* _REQUIRED WORK_
Return each line containing "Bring".
:: PROVIDED DATA ::
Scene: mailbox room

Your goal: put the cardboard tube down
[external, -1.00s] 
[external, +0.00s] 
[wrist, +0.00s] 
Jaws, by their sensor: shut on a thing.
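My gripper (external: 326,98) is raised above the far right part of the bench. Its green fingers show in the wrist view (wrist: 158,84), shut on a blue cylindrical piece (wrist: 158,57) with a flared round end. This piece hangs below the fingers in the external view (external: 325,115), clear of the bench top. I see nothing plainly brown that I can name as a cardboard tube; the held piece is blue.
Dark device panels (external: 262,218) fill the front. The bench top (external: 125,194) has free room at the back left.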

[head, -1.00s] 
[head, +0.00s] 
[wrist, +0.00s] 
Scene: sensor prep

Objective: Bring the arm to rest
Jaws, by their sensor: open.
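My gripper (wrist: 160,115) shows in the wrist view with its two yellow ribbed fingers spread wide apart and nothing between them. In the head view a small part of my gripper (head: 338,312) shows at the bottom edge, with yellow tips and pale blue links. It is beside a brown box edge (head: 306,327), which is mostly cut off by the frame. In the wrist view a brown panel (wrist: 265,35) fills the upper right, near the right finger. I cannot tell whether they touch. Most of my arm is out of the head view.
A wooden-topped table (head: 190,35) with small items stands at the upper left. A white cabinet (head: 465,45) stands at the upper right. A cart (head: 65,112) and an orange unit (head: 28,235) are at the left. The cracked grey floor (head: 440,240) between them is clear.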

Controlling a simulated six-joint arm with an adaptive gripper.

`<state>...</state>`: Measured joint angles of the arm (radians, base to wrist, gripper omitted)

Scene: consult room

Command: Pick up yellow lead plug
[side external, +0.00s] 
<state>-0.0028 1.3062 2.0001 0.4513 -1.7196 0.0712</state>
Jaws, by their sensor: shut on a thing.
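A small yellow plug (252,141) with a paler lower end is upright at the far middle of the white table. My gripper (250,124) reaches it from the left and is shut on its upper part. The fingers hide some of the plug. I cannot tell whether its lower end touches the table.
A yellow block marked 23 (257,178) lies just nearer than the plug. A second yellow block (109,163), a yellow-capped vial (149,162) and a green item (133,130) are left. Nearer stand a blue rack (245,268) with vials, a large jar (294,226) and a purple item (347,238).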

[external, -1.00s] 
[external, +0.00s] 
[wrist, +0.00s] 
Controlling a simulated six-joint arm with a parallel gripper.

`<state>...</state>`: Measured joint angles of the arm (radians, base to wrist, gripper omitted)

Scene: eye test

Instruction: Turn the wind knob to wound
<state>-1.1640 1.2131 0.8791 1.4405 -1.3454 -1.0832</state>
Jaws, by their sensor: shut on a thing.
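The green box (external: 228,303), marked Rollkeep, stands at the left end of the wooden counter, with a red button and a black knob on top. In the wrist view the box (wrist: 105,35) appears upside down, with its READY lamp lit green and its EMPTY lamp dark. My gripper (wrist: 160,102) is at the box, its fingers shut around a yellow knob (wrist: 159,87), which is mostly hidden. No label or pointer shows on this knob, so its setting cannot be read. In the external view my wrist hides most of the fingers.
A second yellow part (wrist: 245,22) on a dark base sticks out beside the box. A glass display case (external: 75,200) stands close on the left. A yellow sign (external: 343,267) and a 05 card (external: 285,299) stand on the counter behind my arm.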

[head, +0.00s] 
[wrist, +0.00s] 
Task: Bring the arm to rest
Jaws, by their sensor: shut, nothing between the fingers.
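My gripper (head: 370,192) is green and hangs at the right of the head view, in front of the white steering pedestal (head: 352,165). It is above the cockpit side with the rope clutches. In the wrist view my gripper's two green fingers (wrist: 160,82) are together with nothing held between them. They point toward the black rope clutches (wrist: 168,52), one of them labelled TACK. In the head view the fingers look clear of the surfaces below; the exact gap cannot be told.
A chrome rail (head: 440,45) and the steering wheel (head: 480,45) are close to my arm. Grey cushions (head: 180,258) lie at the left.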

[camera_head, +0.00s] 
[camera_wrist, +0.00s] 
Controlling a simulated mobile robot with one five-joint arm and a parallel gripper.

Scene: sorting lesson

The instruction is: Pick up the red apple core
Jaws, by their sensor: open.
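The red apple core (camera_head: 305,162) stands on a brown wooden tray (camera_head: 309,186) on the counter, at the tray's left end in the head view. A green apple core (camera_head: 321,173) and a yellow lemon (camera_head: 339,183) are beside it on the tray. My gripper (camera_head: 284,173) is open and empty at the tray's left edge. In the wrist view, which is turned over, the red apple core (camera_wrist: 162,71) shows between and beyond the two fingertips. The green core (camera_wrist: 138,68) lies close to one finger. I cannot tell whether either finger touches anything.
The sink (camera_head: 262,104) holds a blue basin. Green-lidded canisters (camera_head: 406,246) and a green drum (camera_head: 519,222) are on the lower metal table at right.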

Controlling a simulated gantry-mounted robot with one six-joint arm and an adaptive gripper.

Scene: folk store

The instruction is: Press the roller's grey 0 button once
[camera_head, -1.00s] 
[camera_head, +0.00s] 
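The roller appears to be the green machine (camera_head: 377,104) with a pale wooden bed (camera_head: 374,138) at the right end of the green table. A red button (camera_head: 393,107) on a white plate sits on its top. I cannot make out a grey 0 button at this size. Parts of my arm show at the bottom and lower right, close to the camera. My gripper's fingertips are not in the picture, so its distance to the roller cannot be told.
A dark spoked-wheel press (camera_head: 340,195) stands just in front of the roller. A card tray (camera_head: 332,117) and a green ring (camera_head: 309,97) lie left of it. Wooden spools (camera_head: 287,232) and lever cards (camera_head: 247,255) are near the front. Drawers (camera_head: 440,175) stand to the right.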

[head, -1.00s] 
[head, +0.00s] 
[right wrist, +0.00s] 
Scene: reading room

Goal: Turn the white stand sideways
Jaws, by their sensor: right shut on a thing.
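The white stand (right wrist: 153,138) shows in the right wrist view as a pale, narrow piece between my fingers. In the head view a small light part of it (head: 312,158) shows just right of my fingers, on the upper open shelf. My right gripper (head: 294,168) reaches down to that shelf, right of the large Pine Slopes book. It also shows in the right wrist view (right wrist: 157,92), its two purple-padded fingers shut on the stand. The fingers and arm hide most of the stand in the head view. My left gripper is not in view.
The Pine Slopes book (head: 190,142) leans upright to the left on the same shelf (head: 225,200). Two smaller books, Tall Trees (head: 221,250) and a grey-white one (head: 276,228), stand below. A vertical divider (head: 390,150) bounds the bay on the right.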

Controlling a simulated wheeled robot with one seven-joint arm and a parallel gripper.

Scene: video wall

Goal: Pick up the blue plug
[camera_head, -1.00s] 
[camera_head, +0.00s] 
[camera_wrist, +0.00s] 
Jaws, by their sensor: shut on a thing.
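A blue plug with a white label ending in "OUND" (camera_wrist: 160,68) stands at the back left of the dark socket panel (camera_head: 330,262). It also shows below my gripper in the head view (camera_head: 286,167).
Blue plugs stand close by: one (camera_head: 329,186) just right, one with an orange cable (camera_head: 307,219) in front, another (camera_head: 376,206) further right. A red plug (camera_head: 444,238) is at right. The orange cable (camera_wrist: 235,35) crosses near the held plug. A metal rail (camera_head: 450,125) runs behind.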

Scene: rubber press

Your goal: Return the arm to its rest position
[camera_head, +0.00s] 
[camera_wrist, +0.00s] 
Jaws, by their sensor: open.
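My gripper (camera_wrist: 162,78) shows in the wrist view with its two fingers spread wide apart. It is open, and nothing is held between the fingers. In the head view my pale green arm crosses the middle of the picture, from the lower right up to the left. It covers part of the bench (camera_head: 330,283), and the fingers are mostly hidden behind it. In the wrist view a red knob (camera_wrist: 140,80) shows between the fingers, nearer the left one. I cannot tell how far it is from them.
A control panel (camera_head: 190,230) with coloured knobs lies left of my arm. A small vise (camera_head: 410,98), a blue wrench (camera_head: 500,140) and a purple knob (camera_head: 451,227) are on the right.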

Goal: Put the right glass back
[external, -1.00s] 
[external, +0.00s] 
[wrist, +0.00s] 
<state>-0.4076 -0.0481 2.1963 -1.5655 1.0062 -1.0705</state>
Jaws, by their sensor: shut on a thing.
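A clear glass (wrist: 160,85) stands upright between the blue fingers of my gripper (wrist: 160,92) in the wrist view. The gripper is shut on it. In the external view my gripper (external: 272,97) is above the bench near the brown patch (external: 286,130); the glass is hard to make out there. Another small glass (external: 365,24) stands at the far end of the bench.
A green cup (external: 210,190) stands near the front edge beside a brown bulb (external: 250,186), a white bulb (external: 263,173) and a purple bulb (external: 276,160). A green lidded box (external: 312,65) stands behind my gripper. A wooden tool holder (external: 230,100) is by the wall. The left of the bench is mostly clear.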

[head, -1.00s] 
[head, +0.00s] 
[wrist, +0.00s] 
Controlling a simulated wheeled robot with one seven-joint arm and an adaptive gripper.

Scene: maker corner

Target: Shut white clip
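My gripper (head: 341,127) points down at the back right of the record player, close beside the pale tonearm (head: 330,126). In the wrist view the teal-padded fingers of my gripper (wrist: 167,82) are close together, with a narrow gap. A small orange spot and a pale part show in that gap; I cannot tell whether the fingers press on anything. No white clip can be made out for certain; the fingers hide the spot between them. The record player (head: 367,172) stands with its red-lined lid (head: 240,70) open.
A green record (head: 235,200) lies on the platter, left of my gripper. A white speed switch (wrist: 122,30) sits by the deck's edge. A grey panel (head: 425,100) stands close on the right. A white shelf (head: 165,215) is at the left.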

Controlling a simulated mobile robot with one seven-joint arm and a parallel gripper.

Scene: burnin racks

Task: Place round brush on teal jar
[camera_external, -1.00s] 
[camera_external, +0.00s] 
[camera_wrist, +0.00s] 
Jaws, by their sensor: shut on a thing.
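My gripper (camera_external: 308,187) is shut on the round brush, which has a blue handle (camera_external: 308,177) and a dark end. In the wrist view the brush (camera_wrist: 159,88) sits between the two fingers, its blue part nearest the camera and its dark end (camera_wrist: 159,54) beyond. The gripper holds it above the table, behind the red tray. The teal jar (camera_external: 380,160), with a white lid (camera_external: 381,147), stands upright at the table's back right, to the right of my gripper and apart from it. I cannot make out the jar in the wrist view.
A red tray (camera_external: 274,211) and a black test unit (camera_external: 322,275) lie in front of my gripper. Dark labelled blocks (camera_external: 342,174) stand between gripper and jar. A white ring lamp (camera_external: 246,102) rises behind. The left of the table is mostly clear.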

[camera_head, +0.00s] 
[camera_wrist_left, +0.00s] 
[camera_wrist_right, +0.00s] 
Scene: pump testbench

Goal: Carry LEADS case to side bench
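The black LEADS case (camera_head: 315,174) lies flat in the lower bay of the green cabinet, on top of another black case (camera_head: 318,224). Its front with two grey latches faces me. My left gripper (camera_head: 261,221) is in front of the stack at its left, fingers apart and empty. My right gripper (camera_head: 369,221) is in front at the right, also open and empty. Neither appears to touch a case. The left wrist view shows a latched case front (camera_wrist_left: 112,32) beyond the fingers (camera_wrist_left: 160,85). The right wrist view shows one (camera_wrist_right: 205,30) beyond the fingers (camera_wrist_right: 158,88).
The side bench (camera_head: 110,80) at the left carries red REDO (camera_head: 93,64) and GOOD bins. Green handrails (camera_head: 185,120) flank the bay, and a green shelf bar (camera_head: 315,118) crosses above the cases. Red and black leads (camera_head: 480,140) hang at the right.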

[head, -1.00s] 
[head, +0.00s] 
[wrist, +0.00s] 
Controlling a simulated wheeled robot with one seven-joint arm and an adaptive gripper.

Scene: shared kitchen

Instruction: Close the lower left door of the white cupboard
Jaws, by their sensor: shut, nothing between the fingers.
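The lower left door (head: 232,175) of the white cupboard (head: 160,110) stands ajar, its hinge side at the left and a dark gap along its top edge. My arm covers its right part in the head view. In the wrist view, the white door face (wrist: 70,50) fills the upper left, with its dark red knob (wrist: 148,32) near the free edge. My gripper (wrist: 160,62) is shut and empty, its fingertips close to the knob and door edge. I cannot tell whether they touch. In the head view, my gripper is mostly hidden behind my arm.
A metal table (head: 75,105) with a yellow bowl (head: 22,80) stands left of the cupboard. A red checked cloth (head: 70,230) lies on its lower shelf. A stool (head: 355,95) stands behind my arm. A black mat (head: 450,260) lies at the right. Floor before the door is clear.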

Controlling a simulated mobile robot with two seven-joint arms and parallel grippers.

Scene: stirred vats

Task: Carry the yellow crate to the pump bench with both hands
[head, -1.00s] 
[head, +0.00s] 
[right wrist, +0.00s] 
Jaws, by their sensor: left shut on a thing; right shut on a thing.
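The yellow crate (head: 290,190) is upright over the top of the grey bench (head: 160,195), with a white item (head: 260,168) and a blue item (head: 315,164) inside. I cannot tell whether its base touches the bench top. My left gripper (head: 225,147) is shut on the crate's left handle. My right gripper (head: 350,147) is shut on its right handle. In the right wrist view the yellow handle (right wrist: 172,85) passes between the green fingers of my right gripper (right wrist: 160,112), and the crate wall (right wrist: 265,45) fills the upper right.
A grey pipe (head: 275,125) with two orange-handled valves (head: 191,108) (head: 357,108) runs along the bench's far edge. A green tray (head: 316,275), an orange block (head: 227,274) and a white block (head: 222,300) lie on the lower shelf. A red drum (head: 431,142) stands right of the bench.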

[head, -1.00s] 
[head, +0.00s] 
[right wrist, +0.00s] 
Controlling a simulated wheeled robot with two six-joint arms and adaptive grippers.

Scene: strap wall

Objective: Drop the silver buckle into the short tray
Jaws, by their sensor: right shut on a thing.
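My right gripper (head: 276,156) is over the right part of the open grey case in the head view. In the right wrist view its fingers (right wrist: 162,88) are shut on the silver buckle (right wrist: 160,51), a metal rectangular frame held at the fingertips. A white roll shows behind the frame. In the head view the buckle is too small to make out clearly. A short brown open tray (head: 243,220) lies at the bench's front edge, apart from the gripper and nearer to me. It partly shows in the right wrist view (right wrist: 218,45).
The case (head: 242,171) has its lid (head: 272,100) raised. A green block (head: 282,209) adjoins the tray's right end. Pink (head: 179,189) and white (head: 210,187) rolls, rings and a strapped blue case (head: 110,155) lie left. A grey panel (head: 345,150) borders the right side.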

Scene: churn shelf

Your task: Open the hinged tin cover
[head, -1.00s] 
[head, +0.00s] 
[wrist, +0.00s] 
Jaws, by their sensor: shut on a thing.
:::
* _THE SOLUTION_
Objective: Bring the arm to rest
Task: Bring the arm to rest

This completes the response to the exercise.